Output every line below without omitting or altering anything.
==================================================
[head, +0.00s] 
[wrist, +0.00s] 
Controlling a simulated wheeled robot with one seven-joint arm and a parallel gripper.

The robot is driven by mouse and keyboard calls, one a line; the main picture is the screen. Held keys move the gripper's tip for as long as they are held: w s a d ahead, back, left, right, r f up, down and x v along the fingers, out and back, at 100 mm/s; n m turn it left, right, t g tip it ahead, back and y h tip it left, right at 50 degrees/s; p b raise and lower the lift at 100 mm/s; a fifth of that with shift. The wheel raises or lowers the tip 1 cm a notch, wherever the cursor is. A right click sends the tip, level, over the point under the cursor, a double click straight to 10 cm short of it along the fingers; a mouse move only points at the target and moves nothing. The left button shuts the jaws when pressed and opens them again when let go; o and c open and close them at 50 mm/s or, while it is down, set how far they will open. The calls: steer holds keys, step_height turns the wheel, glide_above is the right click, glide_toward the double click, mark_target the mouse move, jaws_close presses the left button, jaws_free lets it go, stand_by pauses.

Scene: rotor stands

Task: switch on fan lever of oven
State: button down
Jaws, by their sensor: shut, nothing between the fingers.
==================================================
Worked solution:
[head, +0.00s] 
[wrist, +0.00s] 
Controlling a simulated wheeled robot with one seven-joint arm and a parallel gripper.

The robot is driven by mouse and keyboard calls, one a line; the main picture is the screen. Held keys move the gripper's tip for as long as they are held: w s a d ahead, back, left, right, r f up, down and x v along the fingers, out and back, at 100 mm/s; n m turn it left, right, t g tip it ahead, back and y h tip it left, right at 50 degrees/s; p b raise and lower the lift at 100 mm/s; a fifth of that with shift. The wheel raises or lowers the tip 1 cm a notch, wherever the cursor is. A right click sends the tip, level, over the point under the cursor, a double click straight to 10 cm short of it along the fingers; a mouse move only points at the target and moves nothing. The left button shuts the jaws when pressed and opens them again when let go; o and c open and close them at 50 mm/s or, while it is down, set how far they will open. The calls: steer holds keys, step_height turns the wheel, glide_above is the right click, glide_toward the double click, mark_target the mouse move, jaws_close presses the left button, jaws_free lets it go, stand_by pauses.

Scene: rotor stands

Task: switch on fan lever of oven
State: button down
Jaws, by their sensor: shut, nothing between the fingers.

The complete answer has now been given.